I taught for a while at Cornfield College, an private SLAC in the midwest, and there we had a matriculation day. New students moved into the dorms in the morning. In the early afternoon (under the hot blazing sun in our regalia), we had a shortish ceremony where mostly the president welcomed new students, thanked the parents for preparing them, and invited everyone to the campus picnic. And then there was a big campus picnic, food for all. Faculty who were teaching the first year special program class ate with their class, if I recall. Then the parents went home, the faculty went to drink on someone's porch, and the students disappeared into the dormitories.

Host University basically runs two school calendars, one a traditional Japanese calendar starting in early April with a big break from January to April, and the second a western style calendar (mostly for international students) starting in August and with the big break from May to August. Some Japanese students, mostly the more advanced, join the western style calendar and take classes with international students as they prepare to go study abroad. That means they probably totally miss a break somewhere along the line. So while campus has seemed reasonably populated, it will be fully populated starting at the end of this week.

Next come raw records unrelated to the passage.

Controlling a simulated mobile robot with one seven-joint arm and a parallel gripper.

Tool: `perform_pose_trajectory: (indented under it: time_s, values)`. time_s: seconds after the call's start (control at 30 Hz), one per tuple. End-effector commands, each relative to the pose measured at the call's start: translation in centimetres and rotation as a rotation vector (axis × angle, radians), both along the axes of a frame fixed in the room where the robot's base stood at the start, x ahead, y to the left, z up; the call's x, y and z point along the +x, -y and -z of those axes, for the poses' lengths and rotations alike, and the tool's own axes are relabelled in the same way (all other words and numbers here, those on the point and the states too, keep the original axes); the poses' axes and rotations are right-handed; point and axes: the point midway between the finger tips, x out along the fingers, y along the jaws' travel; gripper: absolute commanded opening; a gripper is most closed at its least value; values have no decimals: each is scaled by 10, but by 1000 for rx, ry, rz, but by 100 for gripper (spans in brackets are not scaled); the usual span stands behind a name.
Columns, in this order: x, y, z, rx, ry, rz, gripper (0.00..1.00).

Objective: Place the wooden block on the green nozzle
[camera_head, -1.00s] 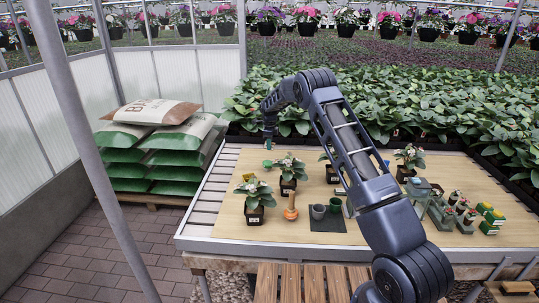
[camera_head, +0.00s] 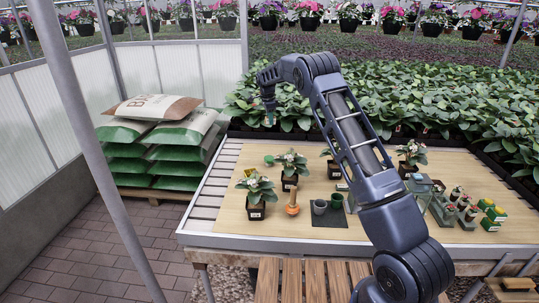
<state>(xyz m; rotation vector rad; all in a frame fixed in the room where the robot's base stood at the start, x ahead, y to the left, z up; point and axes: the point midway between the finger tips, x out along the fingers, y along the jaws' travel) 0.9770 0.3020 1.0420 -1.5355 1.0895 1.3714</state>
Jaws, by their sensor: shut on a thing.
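My gripper (camera_head: 270,113) hangs pointing down at the end of my arm, in front of the plant bed and above the far left of the table. It is shut on a small thing; a greenish tip shows at its lower end, too small to name. A small green piece (camera_head: 269,159), perhaps the green nozzle, lies on the board below, apart from my gripper. A tan and orange upright piece (camera_head: 292,200) stands near the front potted plants; I cannot tell whether it is the wooden block. No other clear wooden block shows.
Potted plants (camera_head: 256,194) stand on the wooden board (camera_head: 232,215), with another close behind (camera_head: 290,165). Green and grey cups (camera_head: 320,207) stand on a dark mat. Small pots and yellow-green boxes (camera_head: 494,214) are at right. My arm crosses above the board's middle.

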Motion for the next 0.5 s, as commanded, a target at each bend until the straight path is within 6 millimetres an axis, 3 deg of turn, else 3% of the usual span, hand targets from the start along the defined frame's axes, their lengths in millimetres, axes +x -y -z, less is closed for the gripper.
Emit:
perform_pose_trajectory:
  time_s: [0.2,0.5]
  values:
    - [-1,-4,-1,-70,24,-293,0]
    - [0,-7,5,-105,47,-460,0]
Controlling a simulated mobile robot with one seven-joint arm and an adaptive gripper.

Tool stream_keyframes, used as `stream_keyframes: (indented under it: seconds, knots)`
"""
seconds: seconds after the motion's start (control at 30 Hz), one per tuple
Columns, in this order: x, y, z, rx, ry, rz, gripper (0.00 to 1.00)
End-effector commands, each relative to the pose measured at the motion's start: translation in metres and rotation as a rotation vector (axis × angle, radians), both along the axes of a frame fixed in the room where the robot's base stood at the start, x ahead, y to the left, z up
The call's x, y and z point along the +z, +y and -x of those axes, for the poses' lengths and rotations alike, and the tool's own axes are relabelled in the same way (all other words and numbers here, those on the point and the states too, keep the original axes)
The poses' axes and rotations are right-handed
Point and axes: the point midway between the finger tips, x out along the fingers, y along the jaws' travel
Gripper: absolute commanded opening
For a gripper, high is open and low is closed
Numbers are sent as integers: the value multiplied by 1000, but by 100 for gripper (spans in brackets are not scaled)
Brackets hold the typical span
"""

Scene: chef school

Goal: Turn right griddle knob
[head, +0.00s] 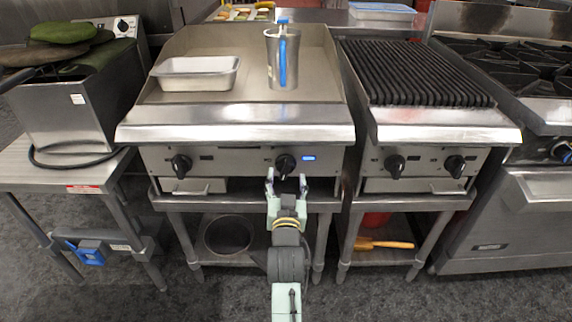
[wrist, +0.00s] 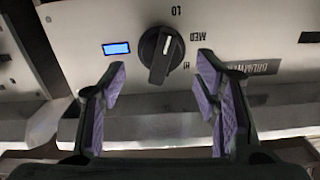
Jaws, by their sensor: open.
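The griddle (head: 250,125) stands in the middle of the head view with two black knobs on its front panel. Its right knob (head: 285,164) is just beyond my gripper (head: 286,182), next to a lit blue indicator (head: 308,158). In the wrist view the right knob (wrist: 161,55) shows a white pointer line, tilted slightly. Labels LO, MED and HI are printed around it. My gripper (wrist: 160,84) is open with purple-padded fingers, one to each side below the knob in the picture. No finger appears to touch the knob. The left griddle knob (head: 181,165) is apart from my gripper.
A metal pan (head: 197,73) and a metal pitcher (head: 283,60) with a blue handle stand on the griddle. A charbroiler (head: 418,75) with two knobs stands to the right, a stove beyond it. A side table (head: 20,165) stands left.

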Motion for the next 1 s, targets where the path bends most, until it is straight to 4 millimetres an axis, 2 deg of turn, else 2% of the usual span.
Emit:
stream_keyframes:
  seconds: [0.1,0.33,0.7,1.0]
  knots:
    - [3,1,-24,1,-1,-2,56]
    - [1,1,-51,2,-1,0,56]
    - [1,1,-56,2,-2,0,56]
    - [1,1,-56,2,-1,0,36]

But the campus has a different feel than most campuses I've been at, mostly because students don't live on campus. There are a couple of off-campus housing facilities for mostly international students (some of whom also live with host families), but Japanese students by and large live off campus. Unlike in US college towns I know, students don't seem to live in areas close to campus, nor, they tell me, do they tend to share apartments. (Though apartments here tend to be pretty darned small, so I can see not wanting to share.) Lots of students commute a couple hours a day, and live at home. Most also work (as do most of my students in the US).

That means that campus feels less like the center of a real community to me here than at home. (My not speaking Japanese probably also contributes to my sense of things.)

In contrast, faculty here live on campus in large numbers, but that doesn't give me much sense of community so far. (Perhaps because large numbers of faculty teach on the Japanese semester, and so have been off on vacation or break?)

Today's opening ceremony involved several speeches, including two given by current students, one in English, the other in Spanish. I was impressed, not only by the language skills, but that the students had helpful things to say about their experiences here. The message was clear: if you're here and you study hard, you'll come out the other end speaking a foreign language well and probably having studied abroad. That fits the international focus of the university; it's why students come here. (And it's why my students seem so much more motivated than the stereotypes of Japanese college students led me to expect; they especially want to do well because they want to go study abroad.)

It's exciting to think of all the new students across the country starting college now.

Good luck, new students! Study hard, learn lots, and do better things than my generation has!